EM TORNO DO NATAL
"Pus-me a desembrulhar a vida, desfazendo-a dos invólucros que a encobrem até descobri-la no seu íntimo.
Não foi fácil. Primeiro, foram-se espalhando pelo chão pedaços de papel lustroso com restos de laçarotes. Era todo o mundo de aparências, feito de máscaras, de rótulos e de preconceitos. Depois, tive de rasgar o papel pardo das superficialidades, cheia de rotinas cinzentas, de cabeças baixas, de rostos anónimos, de corridas para aqui e para ali, por entre desencontros... Por fim, apareceu-me uma caixa de cartão com muitas palhinhas lá dentro. Eram todas as promessas e enganos, rodeadas de discursos de intenções, projectos que ficam no papel, palavras cheias de ruído mas vazias de força para mudar a mundo. Tirado tudo isto, pareceu-me que não havia absolutamente mais nada.
Voltei a pesquisar entre os pedaços espalhados pelo chão até que descobri um pequeno búzio, oculto entre as palhinhas. Era um búzio como tantos outros, memória do mar e sopro do sonho. Dias e dias, teho dedicado muitas horas a brincar com o búzio, procurando entendê-lo. Atá agora, aprendi que a sua voz só surge no meio do silêncio, fechando os olhos e apagando as imagens que me povoam o cérebro. De início, parece apenas o constante murmúrio das ondas nos rochedos. Às vezes cresce, transformando-se numa música suave, mas quase sempre o murmúrio vai-se esbatendo, pulsando rítmico como um coração, ou sugerindo o bater das asas de um pássaro, ou ainda a ternura que se exprime no leve tocar da pele. Só por uma vez já consegui acompanhar a voz do búzio até ao momento sublime da carícia do olhar.
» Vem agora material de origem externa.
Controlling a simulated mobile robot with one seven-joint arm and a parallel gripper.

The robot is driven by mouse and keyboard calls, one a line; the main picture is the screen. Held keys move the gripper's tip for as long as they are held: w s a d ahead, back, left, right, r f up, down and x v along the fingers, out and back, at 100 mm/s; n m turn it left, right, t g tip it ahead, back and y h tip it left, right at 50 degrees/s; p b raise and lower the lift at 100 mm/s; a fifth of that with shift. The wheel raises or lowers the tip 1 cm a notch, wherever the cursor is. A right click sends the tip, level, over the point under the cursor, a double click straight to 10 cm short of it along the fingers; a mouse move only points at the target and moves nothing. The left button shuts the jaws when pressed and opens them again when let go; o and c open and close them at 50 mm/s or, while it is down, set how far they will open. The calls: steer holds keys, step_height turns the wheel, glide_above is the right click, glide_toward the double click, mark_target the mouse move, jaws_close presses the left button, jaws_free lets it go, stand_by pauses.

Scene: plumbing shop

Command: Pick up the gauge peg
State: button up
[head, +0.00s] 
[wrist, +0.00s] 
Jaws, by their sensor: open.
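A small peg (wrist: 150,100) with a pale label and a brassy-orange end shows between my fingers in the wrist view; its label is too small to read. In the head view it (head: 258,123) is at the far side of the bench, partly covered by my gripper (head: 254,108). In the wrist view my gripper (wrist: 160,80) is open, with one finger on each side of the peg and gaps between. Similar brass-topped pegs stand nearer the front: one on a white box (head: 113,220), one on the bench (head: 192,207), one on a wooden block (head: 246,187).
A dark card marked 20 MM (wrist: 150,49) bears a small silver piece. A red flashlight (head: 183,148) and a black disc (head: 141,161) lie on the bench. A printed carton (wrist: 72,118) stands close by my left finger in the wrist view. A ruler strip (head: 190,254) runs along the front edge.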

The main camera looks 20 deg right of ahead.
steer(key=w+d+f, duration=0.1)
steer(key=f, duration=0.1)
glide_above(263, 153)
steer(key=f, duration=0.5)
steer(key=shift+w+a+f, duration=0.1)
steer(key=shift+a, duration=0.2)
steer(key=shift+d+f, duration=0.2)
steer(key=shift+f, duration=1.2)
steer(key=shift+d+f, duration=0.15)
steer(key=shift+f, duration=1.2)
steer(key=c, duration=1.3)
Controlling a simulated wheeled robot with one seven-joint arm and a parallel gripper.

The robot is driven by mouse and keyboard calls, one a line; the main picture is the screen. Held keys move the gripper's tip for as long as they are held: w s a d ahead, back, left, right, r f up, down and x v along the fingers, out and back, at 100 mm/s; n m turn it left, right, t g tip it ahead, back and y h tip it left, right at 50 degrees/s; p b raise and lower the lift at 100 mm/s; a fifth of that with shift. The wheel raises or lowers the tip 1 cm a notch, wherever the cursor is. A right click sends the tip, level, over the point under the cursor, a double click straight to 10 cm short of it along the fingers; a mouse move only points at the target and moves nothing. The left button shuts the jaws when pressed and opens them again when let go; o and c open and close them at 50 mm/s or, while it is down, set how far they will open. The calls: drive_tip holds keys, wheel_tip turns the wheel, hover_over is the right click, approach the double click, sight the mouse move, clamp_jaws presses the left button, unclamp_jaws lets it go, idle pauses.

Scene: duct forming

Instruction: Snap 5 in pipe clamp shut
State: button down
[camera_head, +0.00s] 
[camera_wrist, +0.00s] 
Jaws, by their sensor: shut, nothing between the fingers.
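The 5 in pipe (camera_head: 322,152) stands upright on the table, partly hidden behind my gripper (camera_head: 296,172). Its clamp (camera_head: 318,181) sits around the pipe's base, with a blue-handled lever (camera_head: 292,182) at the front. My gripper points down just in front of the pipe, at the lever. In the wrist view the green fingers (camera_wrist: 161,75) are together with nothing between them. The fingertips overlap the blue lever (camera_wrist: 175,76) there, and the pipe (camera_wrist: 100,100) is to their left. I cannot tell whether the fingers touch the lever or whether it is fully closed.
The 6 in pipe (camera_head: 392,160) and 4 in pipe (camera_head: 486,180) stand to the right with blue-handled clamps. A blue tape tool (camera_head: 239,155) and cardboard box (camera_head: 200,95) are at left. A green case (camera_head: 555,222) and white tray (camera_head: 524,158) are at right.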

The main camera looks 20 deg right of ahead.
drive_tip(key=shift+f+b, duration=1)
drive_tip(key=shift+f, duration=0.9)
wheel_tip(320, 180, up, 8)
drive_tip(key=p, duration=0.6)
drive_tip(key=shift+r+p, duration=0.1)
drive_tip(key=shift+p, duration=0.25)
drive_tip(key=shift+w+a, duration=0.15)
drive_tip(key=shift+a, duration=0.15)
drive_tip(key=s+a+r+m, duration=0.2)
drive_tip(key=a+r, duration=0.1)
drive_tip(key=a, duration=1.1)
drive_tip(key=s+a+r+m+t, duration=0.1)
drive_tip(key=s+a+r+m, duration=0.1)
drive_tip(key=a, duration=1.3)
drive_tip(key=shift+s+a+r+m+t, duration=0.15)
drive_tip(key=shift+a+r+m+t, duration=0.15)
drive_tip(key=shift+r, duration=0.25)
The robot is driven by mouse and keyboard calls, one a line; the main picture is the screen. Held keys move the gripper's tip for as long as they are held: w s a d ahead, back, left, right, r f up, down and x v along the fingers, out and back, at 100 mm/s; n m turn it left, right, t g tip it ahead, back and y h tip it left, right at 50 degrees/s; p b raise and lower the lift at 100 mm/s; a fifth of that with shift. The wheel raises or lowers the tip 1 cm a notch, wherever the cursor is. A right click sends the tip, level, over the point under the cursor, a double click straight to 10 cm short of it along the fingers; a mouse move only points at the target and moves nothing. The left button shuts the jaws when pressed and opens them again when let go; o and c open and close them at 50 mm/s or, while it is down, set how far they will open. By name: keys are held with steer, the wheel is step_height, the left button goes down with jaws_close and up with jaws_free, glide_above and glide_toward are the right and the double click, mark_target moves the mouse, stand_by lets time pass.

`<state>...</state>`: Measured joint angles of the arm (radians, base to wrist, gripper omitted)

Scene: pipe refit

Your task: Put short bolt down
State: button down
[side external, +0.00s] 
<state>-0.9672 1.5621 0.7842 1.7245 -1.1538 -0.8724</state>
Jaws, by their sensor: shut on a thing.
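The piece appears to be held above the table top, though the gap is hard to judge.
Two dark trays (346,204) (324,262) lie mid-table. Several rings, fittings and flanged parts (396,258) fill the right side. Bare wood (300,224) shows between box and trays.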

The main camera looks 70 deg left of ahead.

Nos meus olhos fechados, nasceu então, aos poucos, a imagem do presépio da minha infância, EM NOITE DE NATAL."
(António Cardoso Ferreira, em Viragem, nº 33, Dez. 1999)
Com este texto bonito, que nos fala da vida, (da nossa, da de muitos ou de todos), que nos faz recuar até às noites mais ou menos gostosas da nossa infância, desejo a todos os meus leitores um Natal com muita cor, com luz a jorros, daquela que ilumina por fora e por dentro e nos penetra desfazendo as sombras e transformando-as na aurora luminosa de um Novo Ano.